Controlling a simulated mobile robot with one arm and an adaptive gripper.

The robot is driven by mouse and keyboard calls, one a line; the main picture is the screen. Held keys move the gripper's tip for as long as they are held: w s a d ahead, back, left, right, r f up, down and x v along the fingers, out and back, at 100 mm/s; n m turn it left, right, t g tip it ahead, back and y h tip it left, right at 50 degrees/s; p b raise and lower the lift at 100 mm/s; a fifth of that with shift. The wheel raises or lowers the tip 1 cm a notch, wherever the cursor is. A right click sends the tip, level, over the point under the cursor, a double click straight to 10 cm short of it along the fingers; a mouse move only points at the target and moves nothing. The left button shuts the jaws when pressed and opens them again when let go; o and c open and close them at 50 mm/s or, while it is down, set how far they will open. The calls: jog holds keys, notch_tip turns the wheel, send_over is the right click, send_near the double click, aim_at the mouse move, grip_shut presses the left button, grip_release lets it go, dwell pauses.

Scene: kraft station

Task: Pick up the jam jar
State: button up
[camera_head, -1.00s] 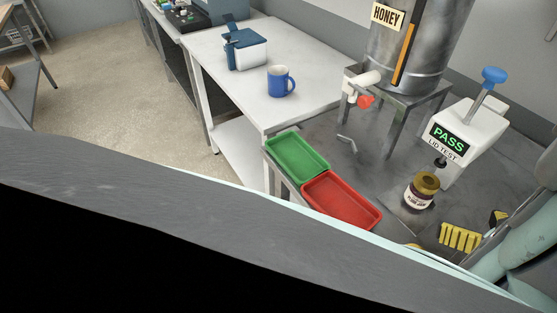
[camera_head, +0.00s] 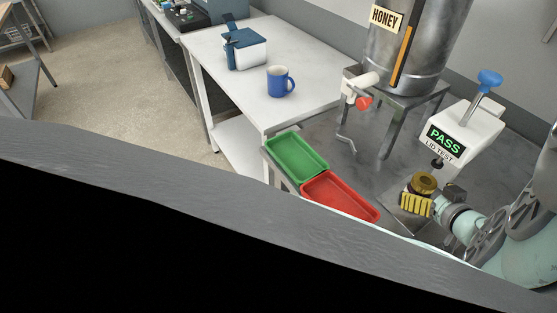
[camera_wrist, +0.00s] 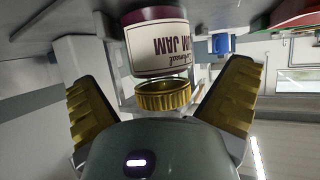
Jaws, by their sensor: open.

SHORT PROBLEM » Images in the data above are to be skipped. Retype all other material exactly.

REPLY »
Controlling a simulated mobile robot with one arm and an adaptive gripper.

The robot is driven by mouse and keyboard calls, one a line; the main picture is the screen. Held keys move the gripper's tip for as long as they are held: w s a d ahead, back, left, right, r f up, down and x v along the fingers, out and back, at 100 mm/s; n m turn it left, right, t g tip it ahead, back and y h tip it left, right at 50 degrees/s; p b raise and lower the lift at 100 mm/s; a fifth of that with shift. The wheel raises or lowers the tip 1 cm a notch, wherever the cursor is. A right click sends the tip, level, over the point under the cursor, a double click straight to 10 cm short of it along the fingers; a mouse move only points at the target and moves nothing. The left button shuts the jaws when pressed and opens them again when let go; o and c open and close them at 50 mm/s or, while it is down, set how far they will open. The calls: jog holds keys, notch_tip turns the wheel, send_over is the right click, send_near the double click, aim_at the mouse move, grip_shut presses the left button, grip_release lets it go, dwell pauses.

Scene: kraft station

Task: Pick up the jam jar
State: button up
[camera_head, -1.00s] 
[camera_head, +0.00s] 
[camera_wrist, +0.00s] 
Jaws, by their sensor: open.

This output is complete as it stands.